Но Эрнест был способен понять свой неудачный третий брак в перспективе. Вскоре после развода Эрнест написал Чарльзу Скрибнеру с вопросом, есть ли у него какие-нибудь новости о Марте (Марта тоже была автором «Скрибнерс», хотя вскоре перебралась в «Даблдей»), и глубокомысленно добавил: «Все-таки Марта была прекрасной девочкой. Жаль, что она была настолько честолюбивой и одержимой войной». (Впрочем, он сообщил Скрибнеру при этом, что у него появилась новая служанка Марта и что он любит ей приказывать). Позднее он поделится с А. Э. Хотчнером продуманной и вполне справедливой оценкой того, что же случилось не так: «C мисс Мартой разошлись, поскольку ни детей, ни любви, она зарабатывала больше, чем я, и была уверена, что без меня у нее лучшее будущее, и вероятно, была права, потому что наши интересы и вкусы не совпадали, я любил писать и не соответствовал ее честолюбию».
В 1946 году Эрнест написал Марте длинное и сердитое письмо (но не отправил его), в котором сокрушался по поводу того, что научил ее писать, и допускал при этом ужасные преувеличения. Однако годом раньше он написал ей замечательное нежное письмо. Эрнест начинал с новостей о своих сыновьях, говорил, что они очень любят ее и с «большой нежностью» вспоминают ее. Он писал о своих кошках («киськах») и описывал ущерб, причиненный «Финке» недавним ураганом. По-видимому, они договорились о какой-то легенде-прикрытии, когда в последний раз виделись в Лондоне, и он заверил Марту, что придерживается ее. «Мы дружелюбны. Мы уважаем друг друга. Никакого скандала. Два человека были в браке и разошлись. Все очень пристойно». Все их общие друзья, продолжал Эрнест, не встали на чью-то конкретно сторону. Он собирал ее вещи в «Финке» «с грустным благоговением». Если по какой-то причине ей нужно как можно быстрее оформить развод, он об этом позаботится и добавил: «Ты имеешь право на все, что хочешь». Наконец, писал он: «Кроме того, если ты и [твоя] Мать когда-нибудь захотите приехать в этот дом, то почему бы и нет». И если Эрнест редко говорил о женщинах в слишком грубых словах, точно так же редко он высоко отзывался обо всех, кто с ним когда-либо пересекался, или предлагал такие же экстравагантные обещания. Это письмо, как считал редактор, подготовивший его к публикации, скорее всего было написано в 1946 году, и Эрнест его так и не отправил.

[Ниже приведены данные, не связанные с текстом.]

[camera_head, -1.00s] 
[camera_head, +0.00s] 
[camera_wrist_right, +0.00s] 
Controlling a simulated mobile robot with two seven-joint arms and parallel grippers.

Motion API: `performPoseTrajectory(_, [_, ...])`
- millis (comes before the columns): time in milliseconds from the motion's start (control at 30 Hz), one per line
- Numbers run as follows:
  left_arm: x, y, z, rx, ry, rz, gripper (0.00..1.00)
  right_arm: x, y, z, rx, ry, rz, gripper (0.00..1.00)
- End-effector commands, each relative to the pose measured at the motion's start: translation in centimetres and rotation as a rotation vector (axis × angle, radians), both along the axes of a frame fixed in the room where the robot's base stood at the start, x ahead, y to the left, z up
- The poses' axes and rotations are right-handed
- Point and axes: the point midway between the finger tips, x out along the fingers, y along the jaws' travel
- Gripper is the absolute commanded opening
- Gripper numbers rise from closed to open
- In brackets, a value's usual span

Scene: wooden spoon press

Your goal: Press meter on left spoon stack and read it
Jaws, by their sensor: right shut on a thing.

Все пережитое на Второй мировой войне Эрнест видел как будто через увеличительное стекло. К сожалению, так он все и описывал окружающим, раз за разом. Эти небылицы вызывали настоящую тревогу у двух людей, чье мнение он ценил больше всего и кого, вероятно, считал своими лучшими друзьями: Арчи Маклиша и Бака Лэнхема. В августе 1948 года Арчи получил от Эрнеста бодрое и кровожадное письмо, скорее всего написанное под воздействием алкоголя, где Эрнест писал о количестве убитых им «фрицев»: это было письмо хвастуна, без оглядки плетущего небылицы, который преувеличивал или лгал почти в каждом предложении – причем самые ужасные поступки описывал легко и небрежно. Маклиш закроет это письмо в своих архивах в Библиотеке Конгресса на пятьдесят лет – такой разрушительный удар, по его мнению, оно нанесло бы репутации Эрнеста. Само собой разумеется, что и его отношение к Эрнесту безнадежно испортилось. То же самое справедливо и в отношении Бака Лэнхема, который долгое время был преданным сторонником Хемингуэя и считал, что его друг не может сделать ничего плохого, пока не увидел, спустя несколько лет после войны, как отвратительно Эрнест обращается с женой и рассказывает истории, насчет которых Бак знал, что это неправда. После смерти Хемингуэя Бак начал с Карлосом Бейкером переписку по поводу деятельности Эрнеста на войне и был «раздавлен», когда Бейкер показал ему первый черновик биографии и некоторые письма Эрнеста к Мэри, в которых тот хвастливо «стучал себя в грудь». Бак спросил Бейкера: «Уж кому-кому, но ему-то зачем было так раздуваться?» Вслед за Маклишем Бак сказал, что почувствовал себя «почти больным» от такой эгоистичной, напыщенной лжи своего друга. К концу войны Эрнест стал человеком, от которого друзья могли с отвращением отшатнуться.